THE EXERCISE
In the listing below, locate the line containing "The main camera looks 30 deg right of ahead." and the line containing "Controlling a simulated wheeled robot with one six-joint". Output both of them and every line between, exactly as written, and nothing more.

....................

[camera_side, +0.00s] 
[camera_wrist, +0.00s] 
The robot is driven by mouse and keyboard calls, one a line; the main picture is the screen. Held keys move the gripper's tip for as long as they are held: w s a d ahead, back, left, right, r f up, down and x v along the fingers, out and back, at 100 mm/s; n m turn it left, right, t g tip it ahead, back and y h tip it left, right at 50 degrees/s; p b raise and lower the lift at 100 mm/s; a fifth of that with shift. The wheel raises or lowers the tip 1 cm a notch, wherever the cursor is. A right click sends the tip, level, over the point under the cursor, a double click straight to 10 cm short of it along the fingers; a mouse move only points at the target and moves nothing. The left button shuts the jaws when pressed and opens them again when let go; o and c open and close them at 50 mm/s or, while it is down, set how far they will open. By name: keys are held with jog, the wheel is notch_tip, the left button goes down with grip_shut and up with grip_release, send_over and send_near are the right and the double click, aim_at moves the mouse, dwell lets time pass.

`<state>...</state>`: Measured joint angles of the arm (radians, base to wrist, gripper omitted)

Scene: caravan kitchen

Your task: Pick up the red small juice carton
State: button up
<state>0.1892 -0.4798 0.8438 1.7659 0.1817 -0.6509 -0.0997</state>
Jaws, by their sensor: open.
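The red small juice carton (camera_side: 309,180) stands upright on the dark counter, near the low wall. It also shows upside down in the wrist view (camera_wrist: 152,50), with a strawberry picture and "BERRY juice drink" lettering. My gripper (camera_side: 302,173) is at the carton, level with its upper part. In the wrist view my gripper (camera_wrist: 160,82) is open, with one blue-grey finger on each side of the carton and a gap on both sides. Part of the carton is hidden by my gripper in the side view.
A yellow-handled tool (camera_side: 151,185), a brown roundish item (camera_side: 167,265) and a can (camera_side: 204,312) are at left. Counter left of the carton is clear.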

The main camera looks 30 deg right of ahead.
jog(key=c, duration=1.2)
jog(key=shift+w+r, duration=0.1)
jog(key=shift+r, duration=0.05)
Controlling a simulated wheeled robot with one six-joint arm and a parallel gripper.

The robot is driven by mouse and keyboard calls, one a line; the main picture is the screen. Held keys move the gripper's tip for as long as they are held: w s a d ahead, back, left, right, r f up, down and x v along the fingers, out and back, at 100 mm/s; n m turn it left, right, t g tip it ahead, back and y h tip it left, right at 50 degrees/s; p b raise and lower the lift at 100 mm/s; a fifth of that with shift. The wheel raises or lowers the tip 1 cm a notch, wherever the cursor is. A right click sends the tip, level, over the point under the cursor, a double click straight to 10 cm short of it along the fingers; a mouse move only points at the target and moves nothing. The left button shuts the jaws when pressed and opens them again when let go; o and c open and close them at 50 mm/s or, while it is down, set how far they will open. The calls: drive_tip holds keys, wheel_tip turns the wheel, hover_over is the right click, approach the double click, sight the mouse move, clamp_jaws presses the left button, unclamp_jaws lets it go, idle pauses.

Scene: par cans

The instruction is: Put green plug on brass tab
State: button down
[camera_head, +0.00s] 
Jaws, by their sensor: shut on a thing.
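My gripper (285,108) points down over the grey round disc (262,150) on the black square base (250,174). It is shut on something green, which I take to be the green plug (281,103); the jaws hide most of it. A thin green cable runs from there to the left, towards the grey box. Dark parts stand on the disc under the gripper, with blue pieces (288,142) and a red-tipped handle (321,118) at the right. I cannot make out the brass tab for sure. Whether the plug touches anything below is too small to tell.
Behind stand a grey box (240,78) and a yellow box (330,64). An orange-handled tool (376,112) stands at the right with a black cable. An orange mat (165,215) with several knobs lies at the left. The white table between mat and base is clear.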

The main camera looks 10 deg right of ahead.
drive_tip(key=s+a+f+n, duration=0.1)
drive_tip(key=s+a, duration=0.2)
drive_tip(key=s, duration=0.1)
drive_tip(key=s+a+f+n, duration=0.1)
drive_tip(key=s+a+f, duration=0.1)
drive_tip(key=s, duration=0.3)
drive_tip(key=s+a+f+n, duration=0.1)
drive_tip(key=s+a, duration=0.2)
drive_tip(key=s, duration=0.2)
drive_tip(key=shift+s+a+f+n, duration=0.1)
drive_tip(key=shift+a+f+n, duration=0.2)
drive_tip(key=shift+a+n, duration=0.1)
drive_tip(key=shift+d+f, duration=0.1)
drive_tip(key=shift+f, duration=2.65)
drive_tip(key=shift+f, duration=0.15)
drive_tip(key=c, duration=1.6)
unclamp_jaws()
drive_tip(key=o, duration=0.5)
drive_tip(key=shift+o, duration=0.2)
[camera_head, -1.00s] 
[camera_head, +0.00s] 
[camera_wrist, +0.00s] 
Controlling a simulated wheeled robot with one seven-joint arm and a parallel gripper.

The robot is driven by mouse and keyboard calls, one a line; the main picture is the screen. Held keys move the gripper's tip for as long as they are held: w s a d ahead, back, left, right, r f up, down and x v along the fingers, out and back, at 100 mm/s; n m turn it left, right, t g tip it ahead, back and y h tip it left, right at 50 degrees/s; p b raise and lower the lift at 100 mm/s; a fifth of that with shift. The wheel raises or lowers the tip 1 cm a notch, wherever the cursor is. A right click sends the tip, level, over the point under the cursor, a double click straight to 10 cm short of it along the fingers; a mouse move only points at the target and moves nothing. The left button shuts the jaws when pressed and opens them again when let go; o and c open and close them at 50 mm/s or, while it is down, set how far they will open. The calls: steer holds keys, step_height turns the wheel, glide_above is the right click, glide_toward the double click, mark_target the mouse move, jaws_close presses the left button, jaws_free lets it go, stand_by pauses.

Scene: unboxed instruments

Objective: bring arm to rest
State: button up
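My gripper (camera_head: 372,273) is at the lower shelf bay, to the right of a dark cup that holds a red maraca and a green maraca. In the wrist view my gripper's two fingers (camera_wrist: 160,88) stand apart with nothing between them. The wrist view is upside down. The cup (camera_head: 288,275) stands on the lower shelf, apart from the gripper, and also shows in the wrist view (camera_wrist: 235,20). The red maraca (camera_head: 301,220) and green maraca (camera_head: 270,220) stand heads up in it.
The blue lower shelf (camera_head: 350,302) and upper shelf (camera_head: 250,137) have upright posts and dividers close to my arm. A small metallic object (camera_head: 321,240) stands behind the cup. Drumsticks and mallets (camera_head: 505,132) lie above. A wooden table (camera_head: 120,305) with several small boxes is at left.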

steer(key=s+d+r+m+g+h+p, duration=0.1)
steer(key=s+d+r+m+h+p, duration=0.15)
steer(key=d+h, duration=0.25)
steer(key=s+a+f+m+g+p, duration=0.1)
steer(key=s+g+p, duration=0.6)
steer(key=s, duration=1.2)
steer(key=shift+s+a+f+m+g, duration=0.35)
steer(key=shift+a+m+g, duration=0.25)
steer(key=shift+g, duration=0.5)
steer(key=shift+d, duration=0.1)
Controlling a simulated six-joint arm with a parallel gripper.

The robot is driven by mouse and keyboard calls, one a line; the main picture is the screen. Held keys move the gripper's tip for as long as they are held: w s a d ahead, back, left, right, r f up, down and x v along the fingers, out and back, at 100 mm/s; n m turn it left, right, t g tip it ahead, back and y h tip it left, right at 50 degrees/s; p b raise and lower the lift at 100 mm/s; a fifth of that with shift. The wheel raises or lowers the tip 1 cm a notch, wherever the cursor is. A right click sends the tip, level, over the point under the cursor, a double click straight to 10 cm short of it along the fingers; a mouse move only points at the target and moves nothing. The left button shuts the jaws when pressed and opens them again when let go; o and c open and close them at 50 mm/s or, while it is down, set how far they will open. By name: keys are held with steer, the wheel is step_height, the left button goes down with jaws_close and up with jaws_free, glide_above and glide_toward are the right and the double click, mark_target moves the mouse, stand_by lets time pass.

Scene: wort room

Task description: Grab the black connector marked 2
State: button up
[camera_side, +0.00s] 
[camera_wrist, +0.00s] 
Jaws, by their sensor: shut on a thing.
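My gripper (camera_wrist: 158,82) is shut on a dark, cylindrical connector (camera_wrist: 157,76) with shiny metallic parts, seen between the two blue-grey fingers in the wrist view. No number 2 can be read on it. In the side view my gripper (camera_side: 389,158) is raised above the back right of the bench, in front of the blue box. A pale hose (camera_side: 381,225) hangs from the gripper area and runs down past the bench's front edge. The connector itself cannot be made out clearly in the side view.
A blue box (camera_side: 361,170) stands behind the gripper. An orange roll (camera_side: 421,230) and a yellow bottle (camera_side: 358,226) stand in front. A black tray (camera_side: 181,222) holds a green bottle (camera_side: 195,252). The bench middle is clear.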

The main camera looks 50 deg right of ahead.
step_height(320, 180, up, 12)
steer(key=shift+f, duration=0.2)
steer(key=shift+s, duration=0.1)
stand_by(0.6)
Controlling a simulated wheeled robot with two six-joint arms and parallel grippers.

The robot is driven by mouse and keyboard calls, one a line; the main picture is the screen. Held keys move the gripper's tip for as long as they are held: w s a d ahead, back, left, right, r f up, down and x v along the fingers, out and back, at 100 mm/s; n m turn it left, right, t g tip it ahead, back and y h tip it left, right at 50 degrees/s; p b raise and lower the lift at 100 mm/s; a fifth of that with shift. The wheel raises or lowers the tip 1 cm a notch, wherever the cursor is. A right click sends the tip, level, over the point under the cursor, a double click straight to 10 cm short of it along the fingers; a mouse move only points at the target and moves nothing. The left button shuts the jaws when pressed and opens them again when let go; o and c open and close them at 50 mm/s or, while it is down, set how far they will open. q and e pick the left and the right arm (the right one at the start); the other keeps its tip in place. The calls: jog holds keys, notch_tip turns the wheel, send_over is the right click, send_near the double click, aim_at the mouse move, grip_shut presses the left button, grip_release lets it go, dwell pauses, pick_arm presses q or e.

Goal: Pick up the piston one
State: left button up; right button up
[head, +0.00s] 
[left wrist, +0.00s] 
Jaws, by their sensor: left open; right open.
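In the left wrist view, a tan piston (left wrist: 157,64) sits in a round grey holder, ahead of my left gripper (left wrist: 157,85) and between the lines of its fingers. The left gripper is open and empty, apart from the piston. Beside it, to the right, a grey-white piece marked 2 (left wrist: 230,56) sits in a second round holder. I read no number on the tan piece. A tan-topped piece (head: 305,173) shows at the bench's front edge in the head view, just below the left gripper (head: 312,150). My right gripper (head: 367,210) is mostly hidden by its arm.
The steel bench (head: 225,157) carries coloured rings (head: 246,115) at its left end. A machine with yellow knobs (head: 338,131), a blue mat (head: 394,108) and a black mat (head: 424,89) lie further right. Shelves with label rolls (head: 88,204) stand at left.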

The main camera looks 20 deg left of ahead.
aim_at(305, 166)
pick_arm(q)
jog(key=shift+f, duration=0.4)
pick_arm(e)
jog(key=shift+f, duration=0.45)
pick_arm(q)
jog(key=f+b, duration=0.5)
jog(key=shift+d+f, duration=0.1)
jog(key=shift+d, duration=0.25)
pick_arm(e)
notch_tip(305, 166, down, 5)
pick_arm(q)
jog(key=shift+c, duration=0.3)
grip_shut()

....................

ANSWER TO THIS EXERCISE
The main camera looks 30 deg right of ahead.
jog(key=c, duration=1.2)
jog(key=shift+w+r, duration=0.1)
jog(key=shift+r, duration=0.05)
Controlling a simulated wheeled robot with one six-joint arm and a parallel gripper.

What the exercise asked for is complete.